_WORK INSTRUCTIONS_
Skip the pictures and repeat each line of the data exactly.

_RAW DATA_
============

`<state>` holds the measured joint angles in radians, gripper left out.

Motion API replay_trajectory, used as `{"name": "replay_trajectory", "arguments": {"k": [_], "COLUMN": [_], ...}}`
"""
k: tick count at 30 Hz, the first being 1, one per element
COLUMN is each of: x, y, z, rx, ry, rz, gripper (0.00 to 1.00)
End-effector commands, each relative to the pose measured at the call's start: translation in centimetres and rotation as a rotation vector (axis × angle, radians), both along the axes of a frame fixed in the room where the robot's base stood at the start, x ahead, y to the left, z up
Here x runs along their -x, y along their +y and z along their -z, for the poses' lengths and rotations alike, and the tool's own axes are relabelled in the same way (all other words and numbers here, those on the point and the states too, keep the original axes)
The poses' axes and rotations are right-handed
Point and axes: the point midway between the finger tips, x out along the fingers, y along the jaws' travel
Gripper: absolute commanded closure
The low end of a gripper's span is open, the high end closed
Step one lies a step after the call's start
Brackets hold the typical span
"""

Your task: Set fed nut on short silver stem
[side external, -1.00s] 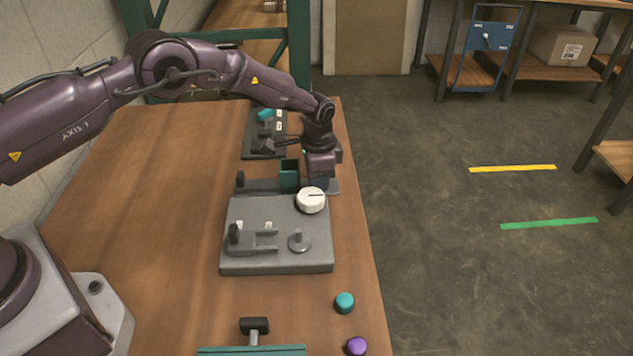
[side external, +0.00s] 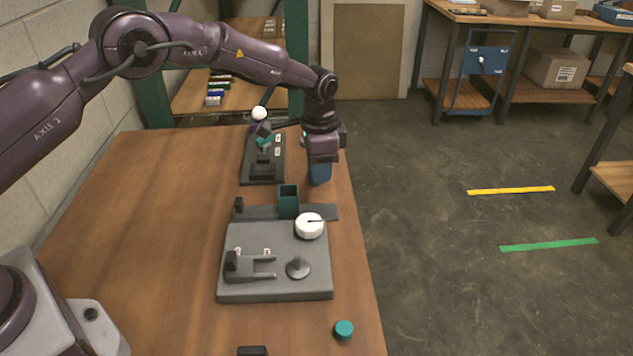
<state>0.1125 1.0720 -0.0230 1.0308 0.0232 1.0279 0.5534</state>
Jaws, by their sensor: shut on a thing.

============

_FULL ANSWER_
`<state>` holds the measured joint angles in radians, gripper left out.

Motion API replay_trajectory, used as `{"name": "replay_trajectory", "arguments": {"k": [_], "COLUMN": [_], ...}}`
"""
k: tick count at 30 Hz, the first being 1, one per element
COLUMN is each of: x, y, z, rx, ry, rz, gripper (0.00 to 1.00)
End-effector commands, each relative to the pose measured at the call's start: translation in centimetres and rotation as a rotation vector (axis × angle, radians), both along the axes of a frame fixed in the room where the robot's base stood at the start, x ahead, y to the left, z up
Here x runs along their -x, y along their +y and z along their -z, for the poses' lengths and rotations alike, and the tool's own axes are relabelled in the same way (all other words and numbers here, those on the point and the states too, keep the original axes)
The poses' axes and rotations are right-handed
Point and axes: the point midway between the finger tips, x out along the fingers, y along the jaws' travel
Gripper: absolute commanded closure
The low end of a gripper's span is open, the high end closed
Step one lies a step after the call's start
Brackets hold the typical span
"""

Your task: Set fed nut on short silver stem
[side external, -1.00s] 
[side external, +0.00s] 
<state>0.1125 1.0720 -0.0230 1.0308 0.0232 1.0279 0.5534</state>
Jaws, by their sensor: shut on a thing.

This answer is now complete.